# Request
Where a line in the listing contains the string "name", copy that line out.

BEGIN Data listing

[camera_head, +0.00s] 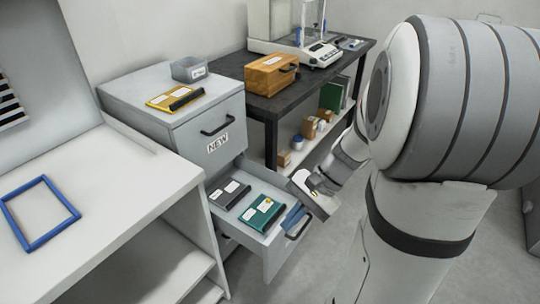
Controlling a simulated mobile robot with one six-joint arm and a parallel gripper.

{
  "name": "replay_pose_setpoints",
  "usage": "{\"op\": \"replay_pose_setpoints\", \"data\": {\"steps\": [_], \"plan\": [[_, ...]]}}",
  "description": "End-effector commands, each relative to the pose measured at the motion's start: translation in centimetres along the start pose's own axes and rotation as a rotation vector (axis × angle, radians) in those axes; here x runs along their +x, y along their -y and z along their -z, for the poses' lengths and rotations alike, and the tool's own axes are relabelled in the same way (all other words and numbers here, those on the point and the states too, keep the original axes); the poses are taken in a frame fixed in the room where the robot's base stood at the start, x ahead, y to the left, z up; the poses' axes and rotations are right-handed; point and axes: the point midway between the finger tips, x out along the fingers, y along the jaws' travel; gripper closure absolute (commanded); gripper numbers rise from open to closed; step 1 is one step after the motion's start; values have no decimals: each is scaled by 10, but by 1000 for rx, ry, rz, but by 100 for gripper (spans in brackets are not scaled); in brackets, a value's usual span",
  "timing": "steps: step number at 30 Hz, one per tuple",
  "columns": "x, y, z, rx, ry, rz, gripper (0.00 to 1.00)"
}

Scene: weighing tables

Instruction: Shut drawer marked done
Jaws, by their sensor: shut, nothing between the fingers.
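A grey drawer cabinet (135,112) stands left of centre. Its upper drawer (222,135) is shut and marked NEW. The drawer below it (255,250) is pulled well out; its front mark cannot be read from here. It holds a black folder or box (229,194) and a green one (263,214), both with white labels. Its dark handle (298,230) is on the front face. My gripper (293,216), with blue fingers, is shut and empty at the drawer's front edge, just above the handle. Whether it touches the drawer cannot be told.
A grey bin (189,69) and a yellow folder (175,98) lie on the cabinet. A dark table (232,68) behind bears a wooden box (271,74) and a balance (306,50). A white table (120,185) with a blue frame (40,240) stands left. Floor is clear around the drawer's front.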

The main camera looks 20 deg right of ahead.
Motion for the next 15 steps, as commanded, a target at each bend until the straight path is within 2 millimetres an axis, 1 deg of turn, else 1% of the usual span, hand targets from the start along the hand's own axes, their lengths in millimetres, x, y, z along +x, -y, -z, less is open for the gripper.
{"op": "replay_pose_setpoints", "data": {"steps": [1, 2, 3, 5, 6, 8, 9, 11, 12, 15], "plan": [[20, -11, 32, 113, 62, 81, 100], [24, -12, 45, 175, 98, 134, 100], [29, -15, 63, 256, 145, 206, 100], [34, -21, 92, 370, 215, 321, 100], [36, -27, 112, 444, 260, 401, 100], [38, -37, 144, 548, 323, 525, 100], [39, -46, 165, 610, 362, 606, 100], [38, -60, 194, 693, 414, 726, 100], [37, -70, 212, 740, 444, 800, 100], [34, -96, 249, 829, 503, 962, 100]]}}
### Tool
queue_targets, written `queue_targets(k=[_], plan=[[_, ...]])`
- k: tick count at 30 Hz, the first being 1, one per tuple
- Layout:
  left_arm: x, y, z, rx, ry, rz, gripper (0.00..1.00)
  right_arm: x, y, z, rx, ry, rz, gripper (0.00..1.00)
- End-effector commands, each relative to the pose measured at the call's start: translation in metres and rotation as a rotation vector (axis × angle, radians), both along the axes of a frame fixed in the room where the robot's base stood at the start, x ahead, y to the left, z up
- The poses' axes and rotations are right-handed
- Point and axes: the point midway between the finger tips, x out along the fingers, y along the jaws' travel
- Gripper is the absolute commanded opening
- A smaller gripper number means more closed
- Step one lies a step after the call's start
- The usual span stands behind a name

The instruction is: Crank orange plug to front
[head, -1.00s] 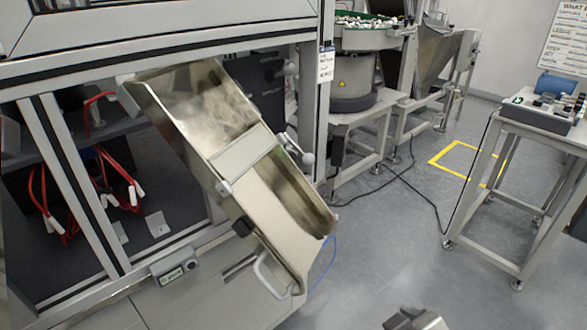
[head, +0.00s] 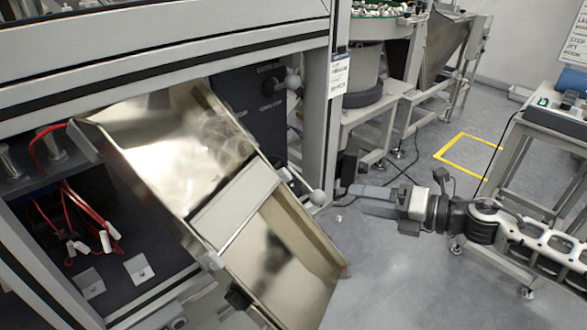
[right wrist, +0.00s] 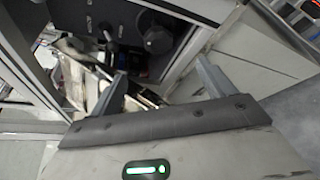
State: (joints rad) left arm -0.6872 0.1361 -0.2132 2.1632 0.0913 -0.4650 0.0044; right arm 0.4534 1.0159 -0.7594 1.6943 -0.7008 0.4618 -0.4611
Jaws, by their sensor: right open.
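I make out no orange plug in either view. Two grey ball-ended levers are on the machine's right side: an upper one (head: 293,81) on the dark panel and a lower one (head: 318,197) beside the metal chute (head: 235,205). My right gripper (head: 355,201) comes in from the right, open and empty, its fingers pointing left toward the lower lever, apart from it in the picture. In the right wrist view, the open fingers (right wrist: 160,85) frame the machine's opening, with a dark panel (right wrist: 125,25) and round knob (right wrist: 157,40) beyond. My left gripper is not in view.
The tilted chute sticks out of the machine frame (head: 335,100) near my right gripper. Red hoses (head: 80,210) lie inside the cabinet. A feeder bowl (head: 385,25) stands behind and a bench (head: 545,125) at the right. The grey floor between is mostly clear.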

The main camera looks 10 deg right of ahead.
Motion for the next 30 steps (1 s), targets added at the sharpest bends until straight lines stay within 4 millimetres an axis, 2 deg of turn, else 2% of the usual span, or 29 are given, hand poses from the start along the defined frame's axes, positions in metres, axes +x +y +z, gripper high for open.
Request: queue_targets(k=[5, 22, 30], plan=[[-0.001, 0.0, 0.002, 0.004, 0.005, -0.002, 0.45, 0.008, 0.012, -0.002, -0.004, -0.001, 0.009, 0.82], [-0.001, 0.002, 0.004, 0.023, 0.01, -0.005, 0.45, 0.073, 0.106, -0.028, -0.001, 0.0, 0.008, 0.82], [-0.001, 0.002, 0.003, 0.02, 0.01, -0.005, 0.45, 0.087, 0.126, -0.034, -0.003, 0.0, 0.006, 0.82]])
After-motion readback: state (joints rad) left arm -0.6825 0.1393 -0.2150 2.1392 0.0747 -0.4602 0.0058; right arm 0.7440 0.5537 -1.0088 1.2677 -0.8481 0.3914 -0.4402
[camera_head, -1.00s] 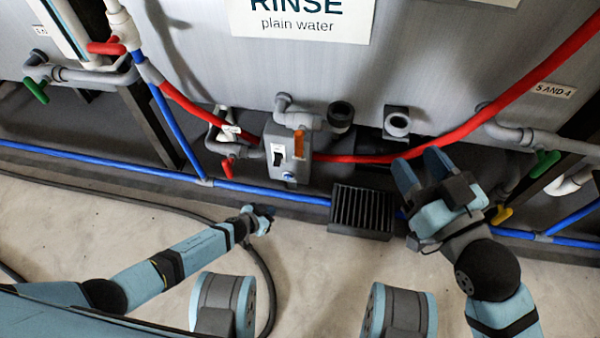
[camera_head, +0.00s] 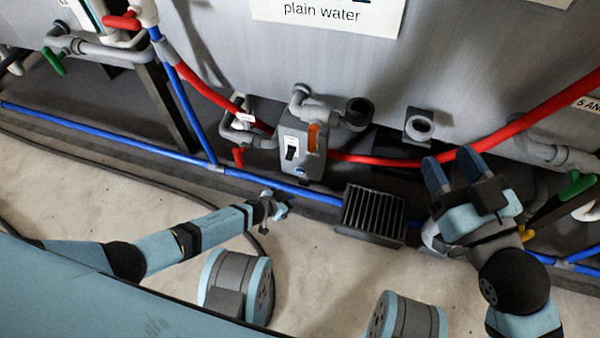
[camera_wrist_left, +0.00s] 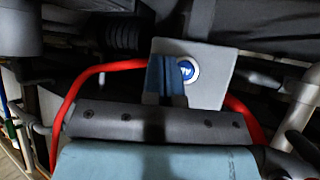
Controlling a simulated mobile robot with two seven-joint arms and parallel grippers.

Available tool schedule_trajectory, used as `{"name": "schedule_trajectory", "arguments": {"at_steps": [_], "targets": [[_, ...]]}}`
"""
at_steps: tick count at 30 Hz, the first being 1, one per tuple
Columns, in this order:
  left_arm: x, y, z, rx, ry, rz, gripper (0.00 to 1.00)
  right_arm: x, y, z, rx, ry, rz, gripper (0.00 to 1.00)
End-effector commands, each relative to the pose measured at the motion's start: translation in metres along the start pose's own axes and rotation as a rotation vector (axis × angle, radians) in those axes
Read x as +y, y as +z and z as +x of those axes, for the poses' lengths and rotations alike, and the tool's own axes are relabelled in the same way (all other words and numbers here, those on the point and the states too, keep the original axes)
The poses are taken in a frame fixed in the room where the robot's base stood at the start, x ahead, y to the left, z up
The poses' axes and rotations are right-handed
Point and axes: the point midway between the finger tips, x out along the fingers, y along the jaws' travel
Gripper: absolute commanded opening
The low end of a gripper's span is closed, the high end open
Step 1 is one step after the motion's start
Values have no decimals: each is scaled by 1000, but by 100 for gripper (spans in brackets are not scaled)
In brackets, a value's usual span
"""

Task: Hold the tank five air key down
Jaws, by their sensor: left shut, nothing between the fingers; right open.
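A grey control box (camera_head: 303,148) hangs on the front of the tank below the plain water sign, with a dark switch on a white plate, an orange part and a small blue button (camera_head: 302,172) low down. I cannot read a tank number on it. In the left wrist view a round blue button with a white rim (camera_wrist_left: 187,71) sits on a pale plate (camera_wrist_left: 212,88). My left gripper (camera_head: 278,205) is shut and empty, short of the box and below it; its fingers (camera_wrist_left: 166,76) overlap the button's left edge in the wrist view. Contact cannot be told. My right gripper (camera_head: 455,172) is open near the red hose.
A red hose (camera_head: 380,161) runs behind the box and a blue pipe (camera_head: 110,133) runs low along the tanks. A black ribbed block (camera_head: 373,214) stands between my grippers. Grey valve pipes (camera_head: 325,112) stick out above the box. Pale floor lies in front.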

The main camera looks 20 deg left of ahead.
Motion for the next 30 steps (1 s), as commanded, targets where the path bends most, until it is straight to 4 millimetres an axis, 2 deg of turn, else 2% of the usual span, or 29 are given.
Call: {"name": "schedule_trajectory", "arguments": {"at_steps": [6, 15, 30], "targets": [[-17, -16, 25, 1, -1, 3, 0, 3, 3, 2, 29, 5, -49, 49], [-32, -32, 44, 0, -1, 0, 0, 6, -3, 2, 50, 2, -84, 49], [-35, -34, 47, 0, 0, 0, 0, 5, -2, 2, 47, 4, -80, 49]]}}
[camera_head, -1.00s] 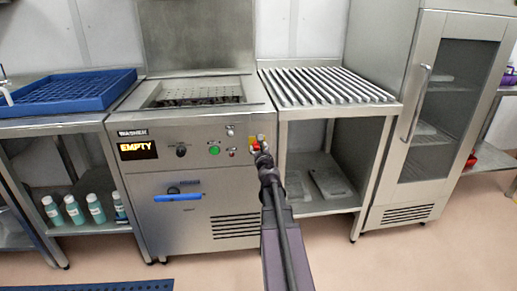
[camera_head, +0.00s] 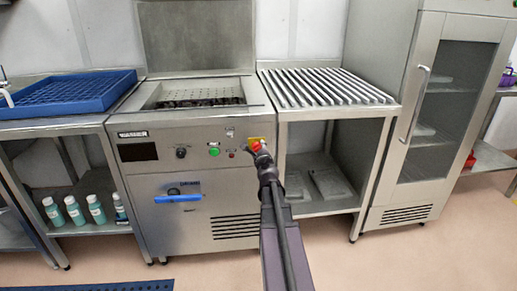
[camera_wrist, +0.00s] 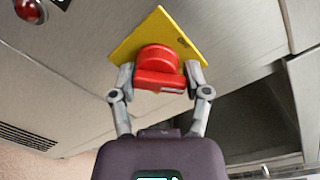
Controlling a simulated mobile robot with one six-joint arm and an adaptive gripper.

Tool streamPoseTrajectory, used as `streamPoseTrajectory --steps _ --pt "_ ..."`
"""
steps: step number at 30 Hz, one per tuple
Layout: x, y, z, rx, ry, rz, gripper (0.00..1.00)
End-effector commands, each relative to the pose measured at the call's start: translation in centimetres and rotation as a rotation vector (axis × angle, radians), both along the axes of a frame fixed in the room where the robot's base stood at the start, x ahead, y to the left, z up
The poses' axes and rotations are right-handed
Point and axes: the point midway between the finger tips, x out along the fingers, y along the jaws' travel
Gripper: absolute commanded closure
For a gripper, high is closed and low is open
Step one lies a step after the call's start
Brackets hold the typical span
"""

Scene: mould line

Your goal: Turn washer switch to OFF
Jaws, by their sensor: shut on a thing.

END Data listing

# Expected answer
  "name": "replay_pose_setpoints",
- The usual span stands behind a name
Available tool schedule_trajectory, used as `{"name": "schedule_trajectory", "arguments": {"at_steps": [_], "targets": [[_, ...]]}}`
Call: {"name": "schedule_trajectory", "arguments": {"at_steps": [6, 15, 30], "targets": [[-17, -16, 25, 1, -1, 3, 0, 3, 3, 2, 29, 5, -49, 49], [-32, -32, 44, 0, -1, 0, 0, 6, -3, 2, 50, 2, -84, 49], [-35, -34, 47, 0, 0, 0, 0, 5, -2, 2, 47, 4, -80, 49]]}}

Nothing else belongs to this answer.